Regular Geometries from Singular Matter in Quasi-Topological Gravity

Abstract

Vacuum quasi-topological gravity with infinitely many terms in the action satisfies Markov's limiting curvature hypothesis: the spherically symmetric solutions are regular and all curvature invariants are bounded by solution-independent scales. We study how this picture changes when the theory is coupled to matter. We find that minimally coupled matter spoils the scaling properties of the vacuum equations that lead to the validity of Markov's hypothesis, but the corresponding geometries often remain regular. We make this precise by developing a set of sufficient conditions on general static, spherically symmetric stress-tensors such that the corresponding solutions have bounded curvature.
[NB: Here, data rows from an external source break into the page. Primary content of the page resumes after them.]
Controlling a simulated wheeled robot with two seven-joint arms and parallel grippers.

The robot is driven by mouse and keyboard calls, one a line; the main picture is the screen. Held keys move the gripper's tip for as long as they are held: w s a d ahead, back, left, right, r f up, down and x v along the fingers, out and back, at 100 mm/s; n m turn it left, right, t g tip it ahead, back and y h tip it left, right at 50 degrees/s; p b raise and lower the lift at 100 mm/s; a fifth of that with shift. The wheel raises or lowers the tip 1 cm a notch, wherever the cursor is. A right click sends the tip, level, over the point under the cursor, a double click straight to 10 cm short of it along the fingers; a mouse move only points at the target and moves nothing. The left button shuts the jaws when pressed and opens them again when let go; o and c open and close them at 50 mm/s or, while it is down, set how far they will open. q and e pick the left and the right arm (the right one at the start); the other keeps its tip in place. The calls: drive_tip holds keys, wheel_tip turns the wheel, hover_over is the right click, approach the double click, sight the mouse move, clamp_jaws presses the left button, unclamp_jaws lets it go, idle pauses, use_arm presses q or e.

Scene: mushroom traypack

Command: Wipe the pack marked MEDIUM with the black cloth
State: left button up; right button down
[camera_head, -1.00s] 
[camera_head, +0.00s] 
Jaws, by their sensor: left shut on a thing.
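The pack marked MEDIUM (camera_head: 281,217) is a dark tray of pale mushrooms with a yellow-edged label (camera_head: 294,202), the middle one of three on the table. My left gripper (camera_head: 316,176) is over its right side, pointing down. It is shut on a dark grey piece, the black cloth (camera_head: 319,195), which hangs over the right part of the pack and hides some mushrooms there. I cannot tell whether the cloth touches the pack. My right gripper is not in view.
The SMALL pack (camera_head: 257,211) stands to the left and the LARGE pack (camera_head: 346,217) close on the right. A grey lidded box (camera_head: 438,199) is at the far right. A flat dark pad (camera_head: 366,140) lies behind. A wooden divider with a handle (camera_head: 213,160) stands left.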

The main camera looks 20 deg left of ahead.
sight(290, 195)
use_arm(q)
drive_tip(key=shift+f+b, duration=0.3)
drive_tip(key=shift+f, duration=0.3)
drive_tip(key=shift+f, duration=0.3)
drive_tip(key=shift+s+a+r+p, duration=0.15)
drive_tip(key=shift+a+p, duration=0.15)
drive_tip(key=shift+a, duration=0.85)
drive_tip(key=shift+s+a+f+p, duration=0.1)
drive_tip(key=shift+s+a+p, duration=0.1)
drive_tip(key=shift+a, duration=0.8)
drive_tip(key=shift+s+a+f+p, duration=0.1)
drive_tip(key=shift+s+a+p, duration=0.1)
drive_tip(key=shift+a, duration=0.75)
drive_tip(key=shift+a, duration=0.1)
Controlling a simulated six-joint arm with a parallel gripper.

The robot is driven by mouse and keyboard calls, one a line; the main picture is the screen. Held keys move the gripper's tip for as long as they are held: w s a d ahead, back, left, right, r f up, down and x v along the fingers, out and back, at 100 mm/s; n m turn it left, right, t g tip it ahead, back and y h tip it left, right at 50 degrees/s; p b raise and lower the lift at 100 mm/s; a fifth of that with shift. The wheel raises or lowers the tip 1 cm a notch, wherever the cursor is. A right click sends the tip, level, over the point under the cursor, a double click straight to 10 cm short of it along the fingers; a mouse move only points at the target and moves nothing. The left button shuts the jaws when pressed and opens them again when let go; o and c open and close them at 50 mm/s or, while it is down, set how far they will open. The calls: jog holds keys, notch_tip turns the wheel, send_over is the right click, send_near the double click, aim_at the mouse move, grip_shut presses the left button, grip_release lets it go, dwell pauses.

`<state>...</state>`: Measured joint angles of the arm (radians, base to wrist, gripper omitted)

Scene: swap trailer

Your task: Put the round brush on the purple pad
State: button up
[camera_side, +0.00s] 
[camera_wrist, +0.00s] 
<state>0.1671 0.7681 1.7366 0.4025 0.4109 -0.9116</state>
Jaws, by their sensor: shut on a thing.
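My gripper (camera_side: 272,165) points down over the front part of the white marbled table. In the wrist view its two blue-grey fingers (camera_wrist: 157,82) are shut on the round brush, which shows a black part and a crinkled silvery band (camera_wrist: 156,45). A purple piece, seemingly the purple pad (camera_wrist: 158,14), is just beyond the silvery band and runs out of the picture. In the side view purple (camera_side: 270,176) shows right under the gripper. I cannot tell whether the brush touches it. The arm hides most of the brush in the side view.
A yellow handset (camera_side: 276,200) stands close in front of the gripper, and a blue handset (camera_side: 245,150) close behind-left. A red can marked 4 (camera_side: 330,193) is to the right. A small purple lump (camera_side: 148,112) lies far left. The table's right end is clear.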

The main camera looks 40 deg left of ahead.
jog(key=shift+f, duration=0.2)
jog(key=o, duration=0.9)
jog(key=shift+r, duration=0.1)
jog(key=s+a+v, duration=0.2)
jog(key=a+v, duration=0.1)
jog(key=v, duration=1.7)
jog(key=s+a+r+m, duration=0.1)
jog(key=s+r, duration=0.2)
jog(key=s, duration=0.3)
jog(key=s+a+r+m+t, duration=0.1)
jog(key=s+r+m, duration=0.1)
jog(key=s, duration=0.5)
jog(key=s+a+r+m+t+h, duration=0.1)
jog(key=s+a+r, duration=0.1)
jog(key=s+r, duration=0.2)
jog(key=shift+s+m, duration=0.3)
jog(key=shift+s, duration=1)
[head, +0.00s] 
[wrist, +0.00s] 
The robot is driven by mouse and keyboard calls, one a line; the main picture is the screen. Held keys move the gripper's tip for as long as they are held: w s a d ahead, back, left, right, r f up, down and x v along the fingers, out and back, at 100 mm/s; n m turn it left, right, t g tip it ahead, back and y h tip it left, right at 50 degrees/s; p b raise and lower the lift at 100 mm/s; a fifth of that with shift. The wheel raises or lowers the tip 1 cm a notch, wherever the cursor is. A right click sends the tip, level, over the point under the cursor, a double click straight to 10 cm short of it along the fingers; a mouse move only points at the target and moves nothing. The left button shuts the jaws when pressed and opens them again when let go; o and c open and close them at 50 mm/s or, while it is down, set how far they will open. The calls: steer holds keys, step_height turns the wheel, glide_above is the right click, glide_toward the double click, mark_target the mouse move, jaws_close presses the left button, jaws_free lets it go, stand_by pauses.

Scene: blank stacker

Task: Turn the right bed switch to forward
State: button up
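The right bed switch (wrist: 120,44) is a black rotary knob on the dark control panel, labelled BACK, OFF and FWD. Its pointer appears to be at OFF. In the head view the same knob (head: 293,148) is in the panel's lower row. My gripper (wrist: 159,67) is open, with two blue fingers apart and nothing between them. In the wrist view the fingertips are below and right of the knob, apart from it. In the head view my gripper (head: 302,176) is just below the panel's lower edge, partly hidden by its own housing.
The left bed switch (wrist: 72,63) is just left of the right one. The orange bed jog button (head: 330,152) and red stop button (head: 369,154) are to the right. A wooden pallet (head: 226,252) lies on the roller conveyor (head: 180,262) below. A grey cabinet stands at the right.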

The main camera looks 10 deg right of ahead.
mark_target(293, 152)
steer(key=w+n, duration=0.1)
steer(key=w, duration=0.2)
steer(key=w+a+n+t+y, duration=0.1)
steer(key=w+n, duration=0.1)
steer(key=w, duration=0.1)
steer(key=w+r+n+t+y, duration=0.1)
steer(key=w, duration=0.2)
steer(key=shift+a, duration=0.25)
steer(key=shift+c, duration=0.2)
These conditions cover regular matter sectors but also singular matter profiles that are sufficiently singular in a sense we quantify. Our conclusions hold independently of the matter field equations and include configurations in which matter exhibits divergent energy density and pressure at finite radius or at Killing horizons, results that may have implications for mass inflation in these models. We then explore non-minimal couplings, focusing on theories with infinite towers of higher-curvature and electromagnetic terms in the action. In this class, Markov's hypothesis can be restored: we present theories admitting a universal upper bound on curvature, independent of the mass and charge. Overall, our results highlight subtleties in coupling quasi-topological gravity to matter and suggest Markov's hypothesis as a potential selection criterion for resummed gravity-matter effective theories.

Figures (3)

• Figure 1: Logarithm of the Kretschmann scalar associated to various solutions of a five-dimensional EMQT with characteristic function $h_y^{\rm I}(\psi)$, as defined in \ref{['eq:EMQTlch']}. We explicitly observe that the Kretschmann scalar attains larger and larger values as $P \rightarrow 0$. Also, we see that the maximum appears for smaller values of $r$ as the charge diminishes. For the sake of concreteness, we have used $\kappa=\alpha=2\mathsf{M}$.
• Figure 2: Kretschmann scalar associated to various solutions of a five-dimensional EMQT with characteristic function $h_y^{\rm II}(\psi)$, as defined in \ref{['eq:ejemlcheq']}. In the left plot, the maximum value of the Kretschmann scalar, $K_{\rm max}$, corresponds to $\sim 62/\alpha^2$, and we have used $\kappa=\mathsf{M}=\alpha$. In the right plot, $K_{\rm max} \sim 200/\alpha^2$ and we have used $2\kappa=\mathsf{M}/3=\alpha$. We explicitly observe that the limiting curvature hypothesis is satisfied: curvature invariants are bounded by a universal quantity, independent of the mass and the charge.
• Figure 3: Plots of the Kretschmann scalar $\alpha^2R_{abcd}R^{abcd}$ for various $(D,\mathrm{N})$-Hayward-like QT theories. In each graph, the curvature invariant is depicted in blue for the vacuum spacetime and in green for the FLRW spacetime, as a function of $\alpha\psi$ or $\alpha\Phi$, respectively, over their domain $(0,1)$. In all the cases presented, the maximum curvature is reached by the vacuum solution and it becomes more pronounced as $D$ and/or $\mathrm{N}$ increase.